Let’s hope things work out that way.

On the eve of the French presidential election, ties between the formerly fringe National Front party and the president-elect of the United States immediately caused significant anxiety.

Thursday’s reports of Le Pen’s appearance at Trump Tower fanned fears that her platform — marked by hostility to immigrants, the desire to cozy up to Vladimir Putin’s Russia and a dogged insistence on taking France out of the European Union — could soon be legitimized.

For the moment, Le Pen is rising in opinion polls in advance of the French election. She appears likely to reach the second and final round of the vote.

Indeed, she’s just taken the lead in the first round, according to the latest poll.

The Independent:

Marine Le Pen has overtaken French presidential favourite François Fillon to become the frontrunner in the latest first round election poll.

The Front National leader is now polling at 26.5 per cent, a lead of 1.5 per cent over former Conservative Prime Minister Fillon.

However, Mr Fillon is still expected to beat the far-right leader in a second round runoff in May, with polls giving him 64 per cent over Ms Le Pen’s 36 per cent.

This presupposes, of course, that the second round will see Le Pen face off against the right-wing Fillon. The entire French left would, in that scenario, of course vote for Fillon to block the Front National.

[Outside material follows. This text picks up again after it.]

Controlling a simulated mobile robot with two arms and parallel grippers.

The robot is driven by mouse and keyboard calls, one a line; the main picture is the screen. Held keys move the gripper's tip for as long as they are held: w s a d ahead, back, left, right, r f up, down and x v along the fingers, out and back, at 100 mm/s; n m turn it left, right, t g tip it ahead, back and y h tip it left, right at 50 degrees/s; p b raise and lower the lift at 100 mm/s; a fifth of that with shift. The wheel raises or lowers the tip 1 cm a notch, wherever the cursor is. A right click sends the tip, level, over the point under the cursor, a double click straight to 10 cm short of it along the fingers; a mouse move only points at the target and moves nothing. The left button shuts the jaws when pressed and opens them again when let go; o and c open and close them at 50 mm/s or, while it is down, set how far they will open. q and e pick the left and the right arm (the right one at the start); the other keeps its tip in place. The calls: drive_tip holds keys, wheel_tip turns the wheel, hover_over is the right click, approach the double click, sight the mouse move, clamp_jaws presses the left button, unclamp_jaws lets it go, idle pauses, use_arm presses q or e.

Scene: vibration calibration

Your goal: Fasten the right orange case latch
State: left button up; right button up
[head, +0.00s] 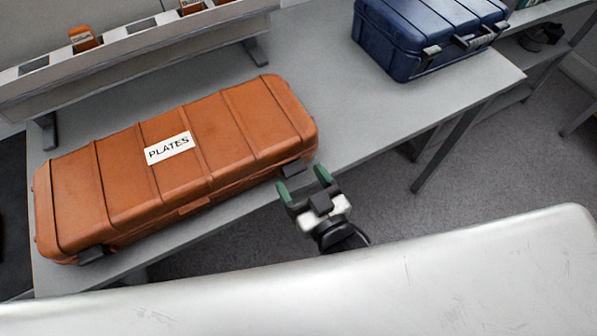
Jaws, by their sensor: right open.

But what if she took a larger share of the French right? Then the second second round would be one of right versus left. A totally different scenario, in which her chances of wining could potentially be much higher, if Fillon voters rally to her instead of voting for a commie.

The possibility for victory is still there. But the situation calls for bold moves. Let’s hope she has it in her to act accordingly.